**Problem**: Among the lines below, list those containing the string "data".

**Record list**:
════

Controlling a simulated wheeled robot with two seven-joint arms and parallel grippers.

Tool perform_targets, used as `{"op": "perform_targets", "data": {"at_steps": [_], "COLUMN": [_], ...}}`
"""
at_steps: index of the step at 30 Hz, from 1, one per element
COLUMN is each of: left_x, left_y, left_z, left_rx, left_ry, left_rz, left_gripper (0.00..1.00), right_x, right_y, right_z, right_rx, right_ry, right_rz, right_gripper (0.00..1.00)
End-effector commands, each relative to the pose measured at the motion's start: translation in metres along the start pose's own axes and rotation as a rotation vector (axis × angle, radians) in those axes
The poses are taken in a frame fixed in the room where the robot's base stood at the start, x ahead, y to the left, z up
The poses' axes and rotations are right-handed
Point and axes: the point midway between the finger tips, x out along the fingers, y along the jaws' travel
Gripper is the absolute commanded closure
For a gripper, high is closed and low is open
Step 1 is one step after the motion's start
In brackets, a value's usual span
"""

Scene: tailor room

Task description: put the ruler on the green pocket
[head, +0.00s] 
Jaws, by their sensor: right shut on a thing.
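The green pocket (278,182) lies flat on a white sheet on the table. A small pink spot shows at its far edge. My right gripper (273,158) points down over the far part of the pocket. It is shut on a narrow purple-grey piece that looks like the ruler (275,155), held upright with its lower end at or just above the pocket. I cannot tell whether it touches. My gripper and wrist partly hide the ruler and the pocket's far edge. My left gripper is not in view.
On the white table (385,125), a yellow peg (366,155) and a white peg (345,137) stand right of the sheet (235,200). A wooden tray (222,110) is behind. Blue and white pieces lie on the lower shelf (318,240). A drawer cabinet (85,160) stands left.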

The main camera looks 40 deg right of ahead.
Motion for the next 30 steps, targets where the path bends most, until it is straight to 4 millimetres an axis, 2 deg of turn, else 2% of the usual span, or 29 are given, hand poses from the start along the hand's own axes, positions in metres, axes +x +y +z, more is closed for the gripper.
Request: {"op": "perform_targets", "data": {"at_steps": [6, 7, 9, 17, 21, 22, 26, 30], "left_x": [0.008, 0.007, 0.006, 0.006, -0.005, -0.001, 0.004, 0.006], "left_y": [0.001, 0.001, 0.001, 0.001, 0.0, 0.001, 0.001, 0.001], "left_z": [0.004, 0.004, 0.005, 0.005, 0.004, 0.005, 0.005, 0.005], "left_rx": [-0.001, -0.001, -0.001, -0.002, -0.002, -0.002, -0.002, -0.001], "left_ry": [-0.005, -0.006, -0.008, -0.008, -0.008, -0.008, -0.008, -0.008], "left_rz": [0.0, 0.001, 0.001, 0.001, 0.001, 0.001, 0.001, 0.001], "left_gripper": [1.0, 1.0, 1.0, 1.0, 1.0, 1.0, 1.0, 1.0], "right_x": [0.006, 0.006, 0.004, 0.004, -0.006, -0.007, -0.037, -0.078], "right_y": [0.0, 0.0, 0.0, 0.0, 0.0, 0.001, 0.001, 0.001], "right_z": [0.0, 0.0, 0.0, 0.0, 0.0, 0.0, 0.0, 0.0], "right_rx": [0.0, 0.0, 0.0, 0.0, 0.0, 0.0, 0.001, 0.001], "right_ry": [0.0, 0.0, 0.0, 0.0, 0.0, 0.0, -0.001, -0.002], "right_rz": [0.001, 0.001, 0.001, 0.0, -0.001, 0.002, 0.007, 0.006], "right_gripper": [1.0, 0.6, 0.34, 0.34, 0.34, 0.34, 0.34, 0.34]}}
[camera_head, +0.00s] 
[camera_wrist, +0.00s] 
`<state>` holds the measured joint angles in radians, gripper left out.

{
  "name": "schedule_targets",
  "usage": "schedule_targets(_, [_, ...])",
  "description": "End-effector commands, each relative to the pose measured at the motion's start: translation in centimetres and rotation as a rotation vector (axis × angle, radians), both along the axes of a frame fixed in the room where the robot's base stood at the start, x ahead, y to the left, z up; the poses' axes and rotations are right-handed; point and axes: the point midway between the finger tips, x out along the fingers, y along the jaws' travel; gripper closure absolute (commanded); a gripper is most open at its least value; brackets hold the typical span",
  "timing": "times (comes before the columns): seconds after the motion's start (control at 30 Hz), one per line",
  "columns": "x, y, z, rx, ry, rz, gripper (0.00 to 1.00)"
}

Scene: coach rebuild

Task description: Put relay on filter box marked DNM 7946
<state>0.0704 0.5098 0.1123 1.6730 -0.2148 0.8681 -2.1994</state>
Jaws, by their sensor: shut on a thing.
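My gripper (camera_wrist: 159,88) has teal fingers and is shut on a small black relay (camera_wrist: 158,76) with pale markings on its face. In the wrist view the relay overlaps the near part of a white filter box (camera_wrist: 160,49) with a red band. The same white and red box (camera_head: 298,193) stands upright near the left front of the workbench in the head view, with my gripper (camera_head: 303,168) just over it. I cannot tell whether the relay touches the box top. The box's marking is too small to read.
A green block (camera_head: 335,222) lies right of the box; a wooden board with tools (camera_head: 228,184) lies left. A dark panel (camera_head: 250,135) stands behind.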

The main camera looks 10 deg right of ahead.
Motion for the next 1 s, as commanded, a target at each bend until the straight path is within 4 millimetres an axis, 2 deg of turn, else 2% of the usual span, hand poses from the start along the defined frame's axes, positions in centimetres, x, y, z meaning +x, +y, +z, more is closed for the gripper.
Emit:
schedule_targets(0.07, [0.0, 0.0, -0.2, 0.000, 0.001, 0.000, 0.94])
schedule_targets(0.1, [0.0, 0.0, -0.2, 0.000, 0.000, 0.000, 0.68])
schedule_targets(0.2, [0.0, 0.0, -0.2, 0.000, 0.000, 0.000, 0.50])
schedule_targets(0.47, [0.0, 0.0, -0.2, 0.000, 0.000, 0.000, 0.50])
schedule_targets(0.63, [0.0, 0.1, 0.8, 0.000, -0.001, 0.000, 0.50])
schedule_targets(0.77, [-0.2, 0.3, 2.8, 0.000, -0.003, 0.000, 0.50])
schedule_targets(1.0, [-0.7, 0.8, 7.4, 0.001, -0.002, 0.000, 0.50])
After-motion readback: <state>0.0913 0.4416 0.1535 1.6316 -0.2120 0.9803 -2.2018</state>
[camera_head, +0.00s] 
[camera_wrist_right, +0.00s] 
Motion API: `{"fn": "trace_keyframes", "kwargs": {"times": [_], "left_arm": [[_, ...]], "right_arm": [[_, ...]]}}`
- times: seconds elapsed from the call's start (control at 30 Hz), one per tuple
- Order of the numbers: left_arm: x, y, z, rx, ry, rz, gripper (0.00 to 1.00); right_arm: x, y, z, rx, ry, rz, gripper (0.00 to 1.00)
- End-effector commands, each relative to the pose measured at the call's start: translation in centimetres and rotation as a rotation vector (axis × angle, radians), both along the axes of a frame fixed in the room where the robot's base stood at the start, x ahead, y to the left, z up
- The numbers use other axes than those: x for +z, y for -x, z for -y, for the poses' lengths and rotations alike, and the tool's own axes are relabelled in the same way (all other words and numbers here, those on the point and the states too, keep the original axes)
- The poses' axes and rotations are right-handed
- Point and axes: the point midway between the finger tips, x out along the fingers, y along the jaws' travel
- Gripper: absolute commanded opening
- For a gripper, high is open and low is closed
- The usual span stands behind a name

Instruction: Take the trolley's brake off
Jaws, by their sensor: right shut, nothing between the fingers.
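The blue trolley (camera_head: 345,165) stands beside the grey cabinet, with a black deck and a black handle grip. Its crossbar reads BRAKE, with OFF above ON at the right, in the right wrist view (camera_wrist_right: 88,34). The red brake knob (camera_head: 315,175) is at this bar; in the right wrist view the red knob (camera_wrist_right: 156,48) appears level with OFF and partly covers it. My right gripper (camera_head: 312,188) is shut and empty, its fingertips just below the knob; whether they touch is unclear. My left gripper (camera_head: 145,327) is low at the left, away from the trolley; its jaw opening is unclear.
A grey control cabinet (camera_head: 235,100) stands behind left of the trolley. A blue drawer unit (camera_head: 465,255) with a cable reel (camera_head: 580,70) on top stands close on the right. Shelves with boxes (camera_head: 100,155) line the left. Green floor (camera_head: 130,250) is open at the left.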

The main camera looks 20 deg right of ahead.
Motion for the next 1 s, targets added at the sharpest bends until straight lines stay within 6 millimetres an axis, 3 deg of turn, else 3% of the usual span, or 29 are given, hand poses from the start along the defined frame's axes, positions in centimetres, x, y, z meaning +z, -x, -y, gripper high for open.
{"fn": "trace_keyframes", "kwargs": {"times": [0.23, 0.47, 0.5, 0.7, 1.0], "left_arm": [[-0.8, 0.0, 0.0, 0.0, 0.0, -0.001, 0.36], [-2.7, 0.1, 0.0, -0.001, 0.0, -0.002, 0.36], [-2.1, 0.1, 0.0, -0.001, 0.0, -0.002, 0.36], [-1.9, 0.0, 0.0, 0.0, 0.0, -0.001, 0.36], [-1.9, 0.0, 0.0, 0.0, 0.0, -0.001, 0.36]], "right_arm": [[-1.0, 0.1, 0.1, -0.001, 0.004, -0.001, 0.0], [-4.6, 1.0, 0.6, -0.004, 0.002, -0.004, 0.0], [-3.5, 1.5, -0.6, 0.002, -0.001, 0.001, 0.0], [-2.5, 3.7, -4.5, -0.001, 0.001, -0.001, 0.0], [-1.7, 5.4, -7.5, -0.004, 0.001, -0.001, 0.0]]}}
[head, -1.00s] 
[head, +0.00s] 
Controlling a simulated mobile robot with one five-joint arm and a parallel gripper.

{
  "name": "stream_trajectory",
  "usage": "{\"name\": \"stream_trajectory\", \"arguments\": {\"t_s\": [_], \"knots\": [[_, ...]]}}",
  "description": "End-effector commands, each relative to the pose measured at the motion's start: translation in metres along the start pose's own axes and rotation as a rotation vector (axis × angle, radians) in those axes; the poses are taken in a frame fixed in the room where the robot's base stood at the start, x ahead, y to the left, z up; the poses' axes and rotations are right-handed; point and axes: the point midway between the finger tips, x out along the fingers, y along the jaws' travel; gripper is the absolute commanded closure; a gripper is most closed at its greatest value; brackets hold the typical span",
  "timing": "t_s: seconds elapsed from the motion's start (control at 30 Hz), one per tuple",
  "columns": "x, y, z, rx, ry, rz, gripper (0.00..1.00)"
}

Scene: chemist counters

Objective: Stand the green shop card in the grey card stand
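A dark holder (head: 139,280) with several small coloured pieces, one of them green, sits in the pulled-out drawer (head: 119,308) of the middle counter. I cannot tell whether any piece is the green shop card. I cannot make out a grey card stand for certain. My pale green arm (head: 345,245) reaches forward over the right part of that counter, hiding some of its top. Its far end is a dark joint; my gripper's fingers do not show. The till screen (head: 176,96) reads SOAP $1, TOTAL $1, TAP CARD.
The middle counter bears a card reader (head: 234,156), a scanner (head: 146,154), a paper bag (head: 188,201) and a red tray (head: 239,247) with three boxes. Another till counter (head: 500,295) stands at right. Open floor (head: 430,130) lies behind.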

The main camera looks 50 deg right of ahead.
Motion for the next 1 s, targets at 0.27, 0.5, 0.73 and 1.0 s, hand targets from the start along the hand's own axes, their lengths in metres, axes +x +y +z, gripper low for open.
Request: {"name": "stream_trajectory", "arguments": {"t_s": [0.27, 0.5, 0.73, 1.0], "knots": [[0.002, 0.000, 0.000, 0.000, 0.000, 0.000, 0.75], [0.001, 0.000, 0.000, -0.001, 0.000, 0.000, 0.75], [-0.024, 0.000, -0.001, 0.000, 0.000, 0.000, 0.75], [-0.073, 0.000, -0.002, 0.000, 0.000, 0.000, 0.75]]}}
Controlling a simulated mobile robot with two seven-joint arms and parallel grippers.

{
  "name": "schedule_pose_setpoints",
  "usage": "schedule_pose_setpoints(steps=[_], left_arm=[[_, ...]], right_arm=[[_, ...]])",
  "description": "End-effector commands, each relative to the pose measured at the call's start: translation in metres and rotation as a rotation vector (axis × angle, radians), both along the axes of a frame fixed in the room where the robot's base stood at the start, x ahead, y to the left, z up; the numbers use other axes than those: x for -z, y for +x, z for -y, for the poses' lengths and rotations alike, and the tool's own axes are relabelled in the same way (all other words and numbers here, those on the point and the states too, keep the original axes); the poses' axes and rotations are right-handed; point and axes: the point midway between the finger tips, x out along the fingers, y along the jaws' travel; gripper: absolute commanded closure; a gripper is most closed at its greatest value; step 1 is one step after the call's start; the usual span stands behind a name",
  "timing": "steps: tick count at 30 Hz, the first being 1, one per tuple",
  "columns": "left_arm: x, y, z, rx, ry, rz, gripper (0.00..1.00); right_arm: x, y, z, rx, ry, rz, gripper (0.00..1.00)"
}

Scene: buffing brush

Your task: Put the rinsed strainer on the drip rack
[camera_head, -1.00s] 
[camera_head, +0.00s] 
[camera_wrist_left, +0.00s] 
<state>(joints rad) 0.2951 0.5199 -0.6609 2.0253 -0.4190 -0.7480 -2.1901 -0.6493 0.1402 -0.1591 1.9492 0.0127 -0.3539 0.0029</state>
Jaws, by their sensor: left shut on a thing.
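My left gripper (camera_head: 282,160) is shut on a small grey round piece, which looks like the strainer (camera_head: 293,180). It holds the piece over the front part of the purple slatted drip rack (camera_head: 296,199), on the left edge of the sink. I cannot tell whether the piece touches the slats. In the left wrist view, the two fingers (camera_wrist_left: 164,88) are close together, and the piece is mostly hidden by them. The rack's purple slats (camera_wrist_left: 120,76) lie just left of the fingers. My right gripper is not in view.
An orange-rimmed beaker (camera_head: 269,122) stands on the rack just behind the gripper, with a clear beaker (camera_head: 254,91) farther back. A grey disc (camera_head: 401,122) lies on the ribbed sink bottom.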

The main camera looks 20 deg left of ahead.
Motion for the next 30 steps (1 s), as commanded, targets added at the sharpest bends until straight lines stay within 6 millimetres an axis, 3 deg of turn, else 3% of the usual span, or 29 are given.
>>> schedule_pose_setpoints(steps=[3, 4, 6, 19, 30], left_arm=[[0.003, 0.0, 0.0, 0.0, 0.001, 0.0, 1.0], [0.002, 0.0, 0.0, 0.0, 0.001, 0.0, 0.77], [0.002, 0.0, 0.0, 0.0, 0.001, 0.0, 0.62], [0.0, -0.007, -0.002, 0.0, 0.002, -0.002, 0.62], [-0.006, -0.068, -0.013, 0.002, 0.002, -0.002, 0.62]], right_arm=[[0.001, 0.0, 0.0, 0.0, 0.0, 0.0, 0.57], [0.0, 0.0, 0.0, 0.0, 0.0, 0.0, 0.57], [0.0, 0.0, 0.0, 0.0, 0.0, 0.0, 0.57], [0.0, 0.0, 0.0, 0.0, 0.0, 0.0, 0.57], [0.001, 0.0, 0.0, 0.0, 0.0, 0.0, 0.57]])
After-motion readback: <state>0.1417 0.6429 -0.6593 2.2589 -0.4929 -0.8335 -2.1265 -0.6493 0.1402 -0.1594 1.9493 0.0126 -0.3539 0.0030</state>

════

**Exercise result**:
Tool perform_targets, used as `{"op": "perform_targets", "data": {"at_steps": [_], "COLUMN": [_], ...}}`
Request: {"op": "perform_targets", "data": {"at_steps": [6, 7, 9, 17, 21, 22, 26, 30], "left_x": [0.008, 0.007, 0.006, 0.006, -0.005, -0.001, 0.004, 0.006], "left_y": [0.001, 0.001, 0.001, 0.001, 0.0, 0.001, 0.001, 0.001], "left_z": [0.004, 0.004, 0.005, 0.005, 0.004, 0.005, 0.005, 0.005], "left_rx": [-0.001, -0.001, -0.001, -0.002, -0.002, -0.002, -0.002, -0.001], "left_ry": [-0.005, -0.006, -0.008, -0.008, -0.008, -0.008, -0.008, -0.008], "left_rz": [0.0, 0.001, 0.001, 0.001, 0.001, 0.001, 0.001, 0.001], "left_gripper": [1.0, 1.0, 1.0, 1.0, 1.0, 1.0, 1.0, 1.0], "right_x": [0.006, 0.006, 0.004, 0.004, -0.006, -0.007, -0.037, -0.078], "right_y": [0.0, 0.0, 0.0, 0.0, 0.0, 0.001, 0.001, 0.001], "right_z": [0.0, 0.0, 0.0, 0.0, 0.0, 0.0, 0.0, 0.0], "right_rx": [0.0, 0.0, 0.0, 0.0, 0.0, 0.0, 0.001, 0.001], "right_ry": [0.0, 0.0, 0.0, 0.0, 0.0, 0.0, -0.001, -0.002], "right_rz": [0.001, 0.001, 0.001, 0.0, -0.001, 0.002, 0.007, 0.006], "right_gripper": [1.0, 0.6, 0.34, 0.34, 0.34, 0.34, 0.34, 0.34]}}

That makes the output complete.